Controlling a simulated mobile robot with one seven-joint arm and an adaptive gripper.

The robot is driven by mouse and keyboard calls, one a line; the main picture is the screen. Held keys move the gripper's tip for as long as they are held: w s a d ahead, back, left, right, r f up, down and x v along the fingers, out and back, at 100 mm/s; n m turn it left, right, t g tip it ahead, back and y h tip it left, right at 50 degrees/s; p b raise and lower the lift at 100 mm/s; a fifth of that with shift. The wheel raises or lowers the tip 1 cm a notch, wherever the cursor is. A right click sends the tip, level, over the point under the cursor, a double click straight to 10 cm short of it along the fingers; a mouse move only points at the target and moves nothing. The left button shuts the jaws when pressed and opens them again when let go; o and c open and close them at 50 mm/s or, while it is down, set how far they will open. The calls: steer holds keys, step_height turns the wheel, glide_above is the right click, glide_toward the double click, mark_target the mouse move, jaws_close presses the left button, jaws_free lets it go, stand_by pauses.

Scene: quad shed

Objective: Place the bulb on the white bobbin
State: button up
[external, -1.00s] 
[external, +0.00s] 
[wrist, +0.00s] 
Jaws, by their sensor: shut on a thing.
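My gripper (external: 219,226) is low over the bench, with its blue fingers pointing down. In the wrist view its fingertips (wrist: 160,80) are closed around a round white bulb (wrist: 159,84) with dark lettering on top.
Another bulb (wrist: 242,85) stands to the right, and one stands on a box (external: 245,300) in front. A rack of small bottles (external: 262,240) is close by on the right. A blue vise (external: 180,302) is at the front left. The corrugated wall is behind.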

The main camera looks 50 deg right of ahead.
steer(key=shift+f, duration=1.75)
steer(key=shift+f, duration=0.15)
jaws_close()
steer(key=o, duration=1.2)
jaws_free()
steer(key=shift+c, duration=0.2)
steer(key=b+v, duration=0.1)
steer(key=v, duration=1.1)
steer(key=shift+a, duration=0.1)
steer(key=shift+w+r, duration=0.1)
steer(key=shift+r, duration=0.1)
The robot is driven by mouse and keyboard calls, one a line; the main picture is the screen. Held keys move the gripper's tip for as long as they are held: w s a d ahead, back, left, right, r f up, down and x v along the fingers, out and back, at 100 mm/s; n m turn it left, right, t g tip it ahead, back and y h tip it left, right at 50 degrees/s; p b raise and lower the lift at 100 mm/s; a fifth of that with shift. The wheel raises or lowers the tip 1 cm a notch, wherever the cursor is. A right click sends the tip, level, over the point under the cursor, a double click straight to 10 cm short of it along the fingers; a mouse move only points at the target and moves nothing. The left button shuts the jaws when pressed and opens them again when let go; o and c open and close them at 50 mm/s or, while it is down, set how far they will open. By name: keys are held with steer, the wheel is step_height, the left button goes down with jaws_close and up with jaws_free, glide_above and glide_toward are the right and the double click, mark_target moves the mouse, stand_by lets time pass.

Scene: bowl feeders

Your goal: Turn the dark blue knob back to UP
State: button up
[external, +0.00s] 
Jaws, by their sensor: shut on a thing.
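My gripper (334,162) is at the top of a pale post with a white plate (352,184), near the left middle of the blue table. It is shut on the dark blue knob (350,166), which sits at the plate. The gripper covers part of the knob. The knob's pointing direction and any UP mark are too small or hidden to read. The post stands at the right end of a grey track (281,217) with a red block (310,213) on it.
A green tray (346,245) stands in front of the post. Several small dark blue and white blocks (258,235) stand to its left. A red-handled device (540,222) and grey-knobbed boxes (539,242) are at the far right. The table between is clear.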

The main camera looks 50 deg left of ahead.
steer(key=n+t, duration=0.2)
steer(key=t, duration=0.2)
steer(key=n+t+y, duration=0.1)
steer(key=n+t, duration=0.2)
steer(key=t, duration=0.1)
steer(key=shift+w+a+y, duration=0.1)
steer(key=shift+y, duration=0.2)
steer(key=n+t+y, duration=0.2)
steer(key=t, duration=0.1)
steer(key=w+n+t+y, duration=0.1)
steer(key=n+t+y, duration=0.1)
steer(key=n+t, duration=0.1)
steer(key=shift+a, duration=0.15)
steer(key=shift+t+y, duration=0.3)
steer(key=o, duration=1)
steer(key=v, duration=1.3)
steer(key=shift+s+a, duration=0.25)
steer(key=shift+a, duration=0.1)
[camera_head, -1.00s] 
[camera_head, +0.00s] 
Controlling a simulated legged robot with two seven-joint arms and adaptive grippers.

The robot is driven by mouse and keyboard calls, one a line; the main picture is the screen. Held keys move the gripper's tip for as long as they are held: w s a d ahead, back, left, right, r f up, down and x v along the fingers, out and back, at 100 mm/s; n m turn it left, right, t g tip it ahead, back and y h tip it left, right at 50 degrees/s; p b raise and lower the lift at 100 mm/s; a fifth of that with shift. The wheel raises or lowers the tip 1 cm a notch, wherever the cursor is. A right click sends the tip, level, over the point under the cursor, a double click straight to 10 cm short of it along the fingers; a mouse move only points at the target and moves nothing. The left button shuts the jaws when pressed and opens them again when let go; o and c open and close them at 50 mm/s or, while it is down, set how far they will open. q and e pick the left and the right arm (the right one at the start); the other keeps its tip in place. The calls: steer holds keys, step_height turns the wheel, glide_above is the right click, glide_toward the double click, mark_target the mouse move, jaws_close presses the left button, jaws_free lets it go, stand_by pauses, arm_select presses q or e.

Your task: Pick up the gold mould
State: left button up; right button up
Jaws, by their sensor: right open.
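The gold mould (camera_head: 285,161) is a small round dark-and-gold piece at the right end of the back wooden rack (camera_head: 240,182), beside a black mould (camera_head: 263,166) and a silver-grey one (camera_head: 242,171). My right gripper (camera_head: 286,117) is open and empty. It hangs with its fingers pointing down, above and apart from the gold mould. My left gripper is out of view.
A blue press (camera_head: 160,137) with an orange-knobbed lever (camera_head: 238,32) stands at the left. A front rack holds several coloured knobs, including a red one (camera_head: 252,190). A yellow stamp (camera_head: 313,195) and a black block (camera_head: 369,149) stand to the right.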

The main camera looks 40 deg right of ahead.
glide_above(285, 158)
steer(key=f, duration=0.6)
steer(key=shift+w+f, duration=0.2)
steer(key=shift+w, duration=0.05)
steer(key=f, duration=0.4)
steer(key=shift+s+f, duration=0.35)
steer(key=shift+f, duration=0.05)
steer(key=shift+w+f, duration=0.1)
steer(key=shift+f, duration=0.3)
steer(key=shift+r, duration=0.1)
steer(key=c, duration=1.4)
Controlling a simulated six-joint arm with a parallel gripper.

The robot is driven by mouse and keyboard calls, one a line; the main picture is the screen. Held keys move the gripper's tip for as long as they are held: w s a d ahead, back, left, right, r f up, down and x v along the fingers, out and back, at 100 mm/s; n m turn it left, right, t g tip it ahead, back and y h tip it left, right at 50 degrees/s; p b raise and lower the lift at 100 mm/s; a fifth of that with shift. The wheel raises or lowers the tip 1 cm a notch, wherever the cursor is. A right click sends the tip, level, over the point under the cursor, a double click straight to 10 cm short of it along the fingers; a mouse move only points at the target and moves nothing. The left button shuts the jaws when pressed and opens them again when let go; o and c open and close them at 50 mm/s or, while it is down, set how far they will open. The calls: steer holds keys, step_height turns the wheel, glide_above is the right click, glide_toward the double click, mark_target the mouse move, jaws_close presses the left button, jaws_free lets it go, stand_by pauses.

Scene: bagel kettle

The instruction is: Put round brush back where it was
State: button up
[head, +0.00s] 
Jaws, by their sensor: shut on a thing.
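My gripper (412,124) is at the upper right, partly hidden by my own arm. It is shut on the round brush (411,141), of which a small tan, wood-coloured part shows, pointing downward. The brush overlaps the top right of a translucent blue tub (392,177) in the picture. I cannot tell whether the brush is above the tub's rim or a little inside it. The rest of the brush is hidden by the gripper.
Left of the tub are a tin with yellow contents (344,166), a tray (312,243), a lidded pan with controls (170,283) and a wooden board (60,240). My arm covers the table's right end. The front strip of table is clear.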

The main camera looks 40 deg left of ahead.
========================================================================
▶ [Task details]: Quote exactly the stretch of lines above that starts at the first one and ends at the line with "[wrist, +0.00s]", and nothing beyond it.

▶ [Response to this exercise]:
Controlling a simulated mobile robot with one seven-joint arm and an adaptive gripper.

The robot is driven by mouse and keyboard calls, one a line; the main picture is the screen. Held keys move the gripper's tip for as long as they are held: w s a d ahead, back, left, right, r f up, down and x v along the fingers, out and back, at 100 mm/s; n m turn it left, right, t g tip it ahead, back and y h tip it left, right at 50 degrees/s; p b raise and lower the lift at 100 mm/s; a fifth of that with shift. The wheel raises or lowers the tip 1 cm a notch, wherever the cursor is. A right click sends the tip, level, over the point under the cursor, a double click straight to 10 cm short of it along the fingers; a mouse move only points at the target and moves nothing. The left button shuts the jaws when pressed and opens them again when let go; o and c open and close them at 50 mm/s or, while it is down, set how far they will open. The calls: steer holds keys, step_height turns the wheel, glide_above is the right click, glide_toward the double click, mark_target the mouse move, jaws_close presses the left button, jaws_free lets it go, stand_by pauses.

Scene: quad shed

Objective: Place the bulb on the white bobbin
State: button up
[external, -1.00s] 
[external, +0.00s] 
[wrist, +0.00s] 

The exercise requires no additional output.